Further, the toddler years, which encompass the period of approximately 13 months to 48 months of age, are a period of tremendous growth for children (and the people who care for them as well).  What a child of 48 months can be expected to do can be dramatically different than what a child of 13 months can be expected to do.

Therefore, the age-specific expectations listed below are to be construed as a general guide only: you will need to adjust for your child’s age, maturation, and personality.

13 to 24 months

In this age range, fine motor skills are improving but are not refined yet.  Grasping small objects can be difficult.  At 13 months, children should be able to drink from a sippy cup, take their own shoes off, and perform other simple manual tasks.  By 15 months, children should be able to scribble, drink from a regular cup without spilling, and mimic simple manual tasks performed by adults.  At 18 months, children should be able to throw a ball, eat from a spoon without making a mess, and begin to exhibit signs of a sense of independence.  By 24 months, children should be able to run, ascend and descend stairs, and begin showing a left-hand or right-hand preference (i.e., the hand in which he prefer to hold his crayon or spoon).  Oh, and 24-month-olds have further refined their sense of independence, and by this age are displaying the tantrums associated with the “terrible twos”.  These children stubbornly want what they want:  what they want may not be reasonable or achievable, but they are not yet old enough to reason through the situation.

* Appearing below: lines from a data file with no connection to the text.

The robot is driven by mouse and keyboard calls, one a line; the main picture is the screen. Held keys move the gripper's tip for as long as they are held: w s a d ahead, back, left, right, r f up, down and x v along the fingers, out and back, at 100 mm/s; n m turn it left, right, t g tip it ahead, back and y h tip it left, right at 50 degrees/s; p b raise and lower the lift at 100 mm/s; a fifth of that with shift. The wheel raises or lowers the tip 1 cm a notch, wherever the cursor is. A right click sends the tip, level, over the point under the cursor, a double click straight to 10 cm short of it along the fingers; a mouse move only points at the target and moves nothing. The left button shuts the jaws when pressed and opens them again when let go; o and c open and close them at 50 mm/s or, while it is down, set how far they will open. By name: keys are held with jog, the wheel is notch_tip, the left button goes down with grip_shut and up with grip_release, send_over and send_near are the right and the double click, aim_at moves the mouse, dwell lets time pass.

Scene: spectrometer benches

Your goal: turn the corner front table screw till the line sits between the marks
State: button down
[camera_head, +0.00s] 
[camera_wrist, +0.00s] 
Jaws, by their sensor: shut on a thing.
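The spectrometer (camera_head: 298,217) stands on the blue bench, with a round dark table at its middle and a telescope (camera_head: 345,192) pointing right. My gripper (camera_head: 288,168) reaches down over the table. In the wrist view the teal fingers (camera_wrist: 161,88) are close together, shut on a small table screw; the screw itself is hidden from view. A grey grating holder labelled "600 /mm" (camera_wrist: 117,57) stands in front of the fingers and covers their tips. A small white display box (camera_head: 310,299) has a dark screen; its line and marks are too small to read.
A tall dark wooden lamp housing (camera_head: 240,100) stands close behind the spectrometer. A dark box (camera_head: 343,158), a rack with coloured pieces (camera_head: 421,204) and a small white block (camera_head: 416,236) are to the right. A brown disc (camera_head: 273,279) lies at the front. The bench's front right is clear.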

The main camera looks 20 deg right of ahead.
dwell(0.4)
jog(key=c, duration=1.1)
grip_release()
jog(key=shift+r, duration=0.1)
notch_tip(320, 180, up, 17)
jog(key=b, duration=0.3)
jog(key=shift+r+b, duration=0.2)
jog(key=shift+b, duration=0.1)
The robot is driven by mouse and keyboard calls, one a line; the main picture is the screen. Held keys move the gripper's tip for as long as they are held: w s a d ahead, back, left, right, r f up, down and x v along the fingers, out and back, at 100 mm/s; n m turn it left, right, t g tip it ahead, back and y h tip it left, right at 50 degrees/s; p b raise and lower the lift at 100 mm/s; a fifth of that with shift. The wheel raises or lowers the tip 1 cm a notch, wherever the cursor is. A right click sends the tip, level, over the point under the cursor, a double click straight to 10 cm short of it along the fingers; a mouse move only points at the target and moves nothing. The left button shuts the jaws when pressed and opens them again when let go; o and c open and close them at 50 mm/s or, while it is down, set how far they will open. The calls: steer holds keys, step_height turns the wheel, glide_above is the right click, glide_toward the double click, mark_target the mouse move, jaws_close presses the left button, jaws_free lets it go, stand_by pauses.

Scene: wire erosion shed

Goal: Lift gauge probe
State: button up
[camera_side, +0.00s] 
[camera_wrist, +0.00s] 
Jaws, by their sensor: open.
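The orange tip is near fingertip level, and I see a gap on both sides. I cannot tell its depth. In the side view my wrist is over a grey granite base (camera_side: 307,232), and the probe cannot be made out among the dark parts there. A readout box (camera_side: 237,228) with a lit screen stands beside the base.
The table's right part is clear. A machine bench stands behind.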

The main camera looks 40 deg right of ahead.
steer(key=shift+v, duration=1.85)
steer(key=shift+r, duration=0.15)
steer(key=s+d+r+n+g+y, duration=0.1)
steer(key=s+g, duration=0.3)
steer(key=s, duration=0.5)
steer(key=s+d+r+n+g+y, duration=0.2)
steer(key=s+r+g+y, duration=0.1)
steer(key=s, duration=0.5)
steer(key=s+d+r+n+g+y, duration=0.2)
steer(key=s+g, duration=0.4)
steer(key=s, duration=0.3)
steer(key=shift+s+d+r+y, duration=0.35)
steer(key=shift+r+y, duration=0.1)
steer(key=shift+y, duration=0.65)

Language will include a small cluster of words that children can say and a much larger number of words that your children will recognize when spoken by others.  Children in this age range will also recognize the names of those people closest to them.  Because these children are able to understand basic language, they are able to respond to simple commands (i.e., “Sit still, please.”).   At 13 months, children should be expected to speak approximately two or three words, each used individually.  By 24 months, children should be able to speak two or three word sentences (i.e., “I want that.”).    A typical 24-month-old can say about 50 words in total, and the number of words that this child can understand when spoken by others is much larger.   A 24-month-old should be able to communicate verbally (not by pointing, gestures, or other non-verbal means) his needs and wishes. 

 25 months to 36 months

Fine motor skills are continuing to improve.  A 30 month-old should be able to thread a bead onto a string, and a 36-month-old should be able to stand balanced on one foot and ride a tricycle.

Language skills are also continuing to improve.  A 30-month-old can say approximately 200 words.  A 36-month-old typically asks lots of “why” questions, can count to 10, can dress and undress himself, and understands the concept of sharing.

37 months to 48 months

Between 37 and 48 months of age, children will develop the ability to use the toilet on their own, exhibit empathy, and use safety scissors effectively.


Given this information, it is probably not reasonable to expect a three-year-old to behave well, sit still, be quiet, stay clean, and not say or do anything that will embarrass you in public (as referenced in the first paragraph above).  For a child to have the reserve to sit still, be quiet, and stay clean, he must not only be able to respond to simple commands (which should be a reasonable goal at 13 months), but to be able to sustain that for a period of time.  Additionally, to expect a child to understand how not to embarrass you in public (and why that is important to you and him), he needs to have not only empathy (which should be a reasonable goal by 48 months), but also the ability to sustain a chosen course of action for a period of time.  It is this concept of sustaining a behavior over time that is typically beyond the grasp of the typical toddler.  Thus, you can expect your three-year-old to behave well in a short period of time, but it is not reasonable to expect them to sustain that behavior over the course of an hour or more.  That will come with further maturation.